== Data supplied

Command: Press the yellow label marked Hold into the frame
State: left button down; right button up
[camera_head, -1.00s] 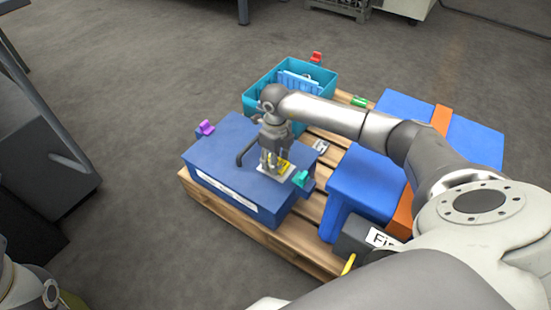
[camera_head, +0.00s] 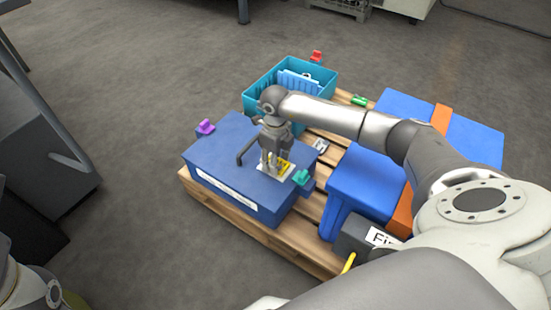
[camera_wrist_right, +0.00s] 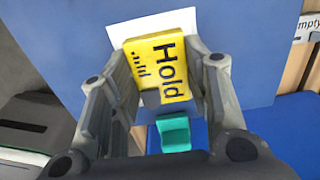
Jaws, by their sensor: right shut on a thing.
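The yellow label marked Hold (camera_wrist_right: 160,62) sits between the fingers of my right gripper (camera_wrist_right: 163,72) in the right wrist view. My right gripper (camera_head: 274,168) is shut on it, over the top of the dark blue box (camera_head: 222,150). The white frame (camera_wrist_right: 184,20) shows behind the label, which covers most of it. In the head view the label (camera_head: 284,166) shows beside the fingers, by the frame's area. I cannot tell whether label and frame touch. My left gripper is out of view.
A teal clip (camera_head: 301,177) and a purple clip (camera_head: 206,127) sit at the box's edges, with a dark handle (camera_head: 247,150) on its top. A teal crate (camera_head: 258,101) stands behind. A blue case with an orange strap (camera_head: 441,119) lies right on the pallet (camera_head: 301,252).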

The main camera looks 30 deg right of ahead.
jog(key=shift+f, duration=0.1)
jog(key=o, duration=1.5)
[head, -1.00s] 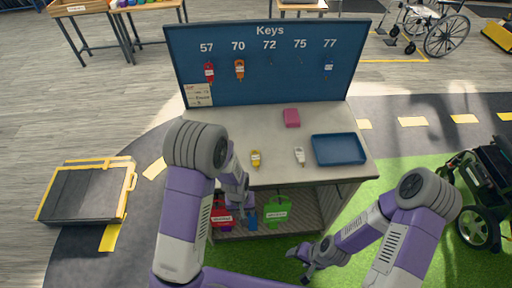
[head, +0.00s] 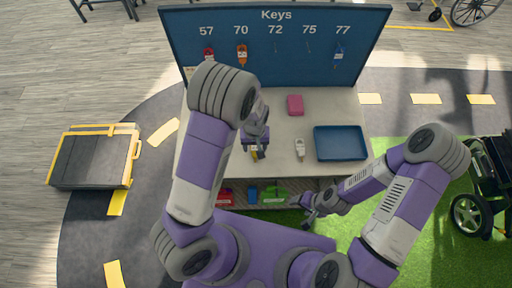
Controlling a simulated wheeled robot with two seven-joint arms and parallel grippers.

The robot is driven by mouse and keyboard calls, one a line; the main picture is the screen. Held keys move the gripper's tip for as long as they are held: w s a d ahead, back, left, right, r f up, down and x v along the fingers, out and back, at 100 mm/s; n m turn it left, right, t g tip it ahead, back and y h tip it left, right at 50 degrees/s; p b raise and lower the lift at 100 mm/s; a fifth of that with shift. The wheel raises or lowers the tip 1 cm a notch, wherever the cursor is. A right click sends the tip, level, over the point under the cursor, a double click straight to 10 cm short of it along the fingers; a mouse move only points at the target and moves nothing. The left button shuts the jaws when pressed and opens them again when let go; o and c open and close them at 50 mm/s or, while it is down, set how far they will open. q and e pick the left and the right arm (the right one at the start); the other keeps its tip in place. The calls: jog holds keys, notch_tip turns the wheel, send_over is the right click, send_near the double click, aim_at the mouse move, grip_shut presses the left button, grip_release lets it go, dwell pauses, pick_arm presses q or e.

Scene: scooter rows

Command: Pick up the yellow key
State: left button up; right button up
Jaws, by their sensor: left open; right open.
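The yellow key (head: 254,154) lies on the pale counter (head: 336,103) below the Keys board, mostly hidden by my left gripper. My left gripper (head: 254,148) is open and hangs over the key, its fingers close to it. I cannot tell whether it touches the key. A white key (head: 300,148) lies to the right of it on the counter. My right gripper (head: 308,215) is open and empty, low in front of the counter at the right.
A blue tray (head: 340,156) and a pink block (head: 295,105) are on the counter. The blue Keys board (head: 300,62) stands behind, with a red (head: 208,56), an orange (head: 242,55) and a blue key (head: 338,54) hanging. Coloured bins (head: 274,195) sit on the shelf below.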

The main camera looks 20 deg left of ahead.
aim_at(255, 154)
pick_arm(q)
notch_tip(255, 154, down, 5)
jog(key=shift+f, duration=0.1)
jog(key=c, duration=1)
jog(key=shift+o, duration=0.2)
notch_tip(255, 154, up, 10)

====

» **Work to do**
Only the number is required: the count of lines containing the word "Command".

» **Output**
2